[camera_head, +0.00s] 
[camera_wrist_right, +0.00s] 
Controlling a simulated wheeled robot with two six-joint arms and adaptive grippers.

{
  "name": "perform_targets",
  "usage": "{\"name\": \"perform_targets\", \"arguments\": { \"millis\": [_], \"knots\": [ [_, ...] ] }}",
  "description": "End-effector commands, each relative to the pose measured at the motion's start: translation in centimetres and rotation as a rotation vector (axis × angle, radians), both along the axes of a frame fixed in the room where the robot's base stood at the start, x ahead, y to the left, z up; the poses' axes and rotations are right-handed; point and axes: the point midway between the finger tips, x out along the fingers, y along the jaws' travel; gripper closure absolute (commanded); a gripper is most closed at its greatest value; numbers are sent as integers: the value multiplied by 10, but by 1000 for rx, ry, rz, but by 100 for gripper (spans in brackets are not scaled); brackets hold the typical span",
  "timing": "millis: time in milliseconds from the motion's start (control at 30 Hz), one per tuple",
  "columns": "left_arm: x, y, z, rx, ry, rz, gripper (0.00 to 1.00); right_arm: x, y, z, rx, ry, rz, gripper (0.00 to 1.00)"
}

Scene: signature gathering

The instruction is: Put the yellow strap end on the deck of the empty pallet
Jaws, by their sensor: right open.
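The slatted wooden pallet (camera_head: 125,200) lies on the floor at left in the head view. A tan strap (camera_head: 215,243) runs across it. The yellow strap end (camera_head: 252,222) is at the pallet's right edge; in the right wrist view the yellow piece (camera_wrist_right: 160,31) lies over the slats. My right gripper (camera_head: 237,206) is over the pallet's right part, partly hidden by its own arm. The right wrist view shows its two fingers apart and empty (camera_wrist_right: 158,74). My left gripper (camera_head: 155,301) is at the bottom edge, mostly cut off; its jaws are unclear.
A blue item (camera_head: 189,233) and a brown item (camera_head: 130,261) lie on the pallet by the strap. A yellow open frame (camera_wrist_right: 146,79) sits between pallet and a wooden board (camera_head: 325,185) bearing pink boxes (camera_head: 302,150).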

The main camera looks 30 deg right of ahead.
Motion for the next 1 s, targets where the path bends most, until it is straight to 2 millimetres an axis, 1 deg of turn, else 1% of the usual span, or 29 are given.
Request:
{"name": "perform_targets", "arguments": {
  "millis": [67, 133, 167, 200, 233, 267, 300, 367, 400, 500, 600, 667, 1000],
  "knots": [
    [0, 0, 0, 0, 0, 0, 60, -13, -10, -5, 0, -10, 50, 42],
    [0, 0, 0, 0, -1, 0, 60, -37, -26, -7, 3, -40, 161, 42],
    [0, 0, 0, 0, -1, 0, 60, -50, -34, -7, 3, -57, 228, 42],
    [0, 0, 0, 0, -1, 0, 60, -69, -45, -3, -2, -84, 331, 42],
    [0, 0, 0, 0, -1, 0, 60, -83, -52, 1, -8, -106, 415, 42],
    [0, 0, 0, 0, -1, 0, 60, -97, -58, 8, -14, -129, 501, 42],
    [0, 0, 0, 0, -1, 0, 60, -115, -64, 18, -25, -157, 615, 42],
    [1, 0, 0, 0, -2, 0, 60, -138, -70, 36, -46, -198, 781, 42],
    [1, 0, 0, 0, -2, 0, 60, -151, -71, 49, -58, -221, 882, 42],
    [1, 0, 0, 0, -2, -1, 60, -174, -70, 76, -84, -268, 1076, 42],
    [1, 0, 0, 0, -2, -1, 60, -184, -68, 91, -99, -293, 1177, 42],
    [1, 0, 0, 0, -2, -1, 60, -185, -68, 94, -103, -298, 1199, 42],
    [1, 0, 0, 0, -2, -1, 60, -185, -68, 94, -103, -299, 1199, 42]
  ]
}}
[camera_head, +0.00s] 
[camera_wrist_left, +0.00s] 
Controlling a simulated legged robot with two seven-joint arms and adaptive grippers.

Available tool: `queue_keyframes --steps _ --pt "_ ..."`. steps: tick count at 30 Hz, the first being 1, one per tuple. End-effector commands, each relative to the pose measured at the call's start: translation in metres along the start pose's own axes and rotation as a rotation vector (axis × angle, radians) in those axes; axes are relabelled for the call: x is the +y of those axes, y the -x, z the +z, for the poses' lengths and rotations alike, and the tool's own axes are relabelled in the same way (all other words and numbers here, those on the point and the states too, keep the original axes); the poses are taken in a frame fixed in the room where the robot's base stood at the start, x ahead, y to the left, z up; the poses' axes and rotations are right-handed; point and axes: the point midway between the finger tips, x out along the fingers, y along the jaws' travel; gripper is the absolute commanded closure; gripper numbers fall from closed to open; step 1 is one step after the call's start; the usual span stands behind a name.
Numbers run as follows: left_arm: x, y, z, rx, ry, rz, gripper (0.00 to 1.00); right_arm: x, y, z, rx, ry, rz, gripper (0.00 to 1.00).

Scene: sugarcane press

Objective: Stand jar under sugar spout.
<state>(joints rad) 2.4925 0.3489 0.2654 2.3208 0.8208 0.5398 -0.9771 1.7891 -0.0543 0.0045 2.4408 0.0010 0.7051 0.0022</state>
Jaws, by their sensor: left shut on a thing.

= = =

TASK PROMPT
Without changing a word, restate the whole listing.

RESULT OF THE TASK
[camera_head, +0.00s] 
[camera_wrist_right, +0.00s] 
Controlling a simulated wheeled robot with two six-joint arms and adaptive grippers.

{
  "name": "perform_targets",
  "usage": "{\"name\": \"perform_targets\", \"arguments\": { \"millis\": [_], \"knots\": [ [_, ...] ] }}",
  "description": "End-effector commands, each relative to the pose measured at the motion's start: translation in centimetres and rotation as a rotation vector (axis × angle, radians), both along the axes of a frame fixed in the room where the robot's base stood at the start, x ahead, y to the left, z up; the poses' axes and rotations are right-handed; point and axes: the point midway between the finger tips, x out along the fingers, y along the jaws' travel; gripper closure absolute (commanded); a gripper is most closed at its greatest value; numbers are sent as integers: the value multiplied by 10, but by 1000 for rx, ry, rz, but by 100 for gripper (spans in brackets are not scaled); brackets hold the typical span",
  "timing": "millis: time in milliseconds from the motion's start (control at 30 Hz), one per tuple",
  "columns": "left_arm: x, y, z, rx, ry, rz, gripper (0.00 to 1.00); right_arm: x, y, z, rx, ry, rz, gripper (0.00 to 1.00)"
}

Scene: signature gathering

The instruction is: Put the yellow strap end on the deck of the empty pallet
Jaws, by their sensor: right open.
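The slatted wooden pallet (camera_head: 125,200) lies on the floor at left in the head view. A tan strap (camera_head: 215,243) runs across it. The yellow strap end (camera_head: 252,222) is at the pallet's right edge; in the right wrist view the yellow piece (camera_wrist_right: 160,31) lies over the slats. My right gripper (camera_head: 237,206) is over the pallet's right part, partly hidden by its own arm. The right wrist view shows its two fingers apart and empty (camera_wrist_right: 158,74). My left gripper (camera_head: 155,301) is at the bottom edge, mostly cut off; its jaws are unclear.
A blue item (camera_head: 189,233) and a brown item (camera_head: 130,261) lie on the pallet by the strap. A yellow open frame (camera_wrist_right: 146,79) sits between pallet and a wooden board (camera_head: 325,185) bearing pink boxes (camera_head: 302,150).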

The main camera looks 30 deg right of ahead.
Motion for the next 1 s, targets where the path bends most, until it is straight to 2 millimetres an axis, 1 deg of turn, else 1% of the usual span, or 29 are given.
Request:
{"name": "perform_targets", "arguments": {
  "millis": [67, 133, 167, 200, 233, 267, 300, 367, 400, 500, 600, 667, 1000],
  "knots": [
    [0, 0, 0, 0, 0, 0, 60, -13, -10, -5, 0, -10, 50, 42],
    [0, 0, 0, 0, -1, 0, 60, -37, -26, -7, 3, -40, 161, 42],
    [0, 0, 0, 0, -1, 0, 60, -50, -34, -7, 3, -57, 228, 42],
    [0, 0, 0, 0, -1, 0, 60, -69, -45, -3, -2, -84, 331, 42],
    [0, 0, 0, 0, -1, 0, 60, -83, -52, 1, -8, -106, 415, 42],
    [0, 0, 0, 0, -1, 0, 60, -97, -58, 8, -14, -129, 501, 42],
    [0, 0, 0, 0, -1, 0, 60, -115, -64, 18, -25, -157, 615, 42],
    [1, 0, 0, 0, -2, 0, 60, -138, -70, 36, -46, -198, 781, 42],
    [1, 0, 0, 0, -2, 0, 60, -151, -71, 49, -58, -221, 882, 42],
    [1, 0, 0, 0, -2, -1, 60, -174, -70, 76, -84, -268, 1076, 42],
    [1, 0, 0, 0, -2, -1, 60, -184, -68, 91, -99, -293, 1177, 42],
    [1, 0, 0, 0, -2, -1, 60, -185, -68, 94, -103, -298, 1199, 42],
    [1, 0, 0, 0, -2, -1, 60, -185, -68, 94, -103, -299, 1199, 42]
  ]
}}
[camera_head, +0.00s] 
[camera_wrist_left, +0.00s] 
Controlling a simulated legged robot with two seven-joint arms and adaptive grippers.

Available tool: `queue_keyframes --steps _ --pt "_ ..."`. steps: tick count at 30 Hz, the first being 1, one per tuple. End-effector commands, each relative to the pose measured at the call's start: translation in metres along the start pose's own axes and rotation as a rotation vector (axis × angle, radians) in those axes; axes are relabelled for the call: x is the +y of those axes, y the -x, z the +z, for the poses' lengths and rotations alike, and the tool's own axes are relabelled in the same way (all other words and numbers here, those on the point and the states too, keep the original axes); the poses are taken in a frame fixed in the room where the robot's base stood at the start, x ahead, y to the left, z up; the poses' axes and rotations are right-handed; point and axes: the point midway between the finger tips, x out along the fingers, y along the jaws' travel; gripper is the absolute commanded closure; gripper numbers fall from closed to open; step 1 is one step after the call's start; the usual span stands behind a name.
Numbers run as follows: left_arm: x, y, z, rx, ry, rz, gripper (0.00 to 1.00); right_arm: x, y, z, rx, ry, rz, gripper (0.00 to 1.00).

Scene: sugarcane press

Objective: Stand jar under sugar spout.
<state>(joints rad) 2.4925 0.3489 0.2654 2.3208 0.8208 0.5398 -0.9771 1.7891 -0.0543 0.0045 2.4408 0.0010 0.7051 0.0022</state>
Jaws, by their sensor: left shut on a thing.

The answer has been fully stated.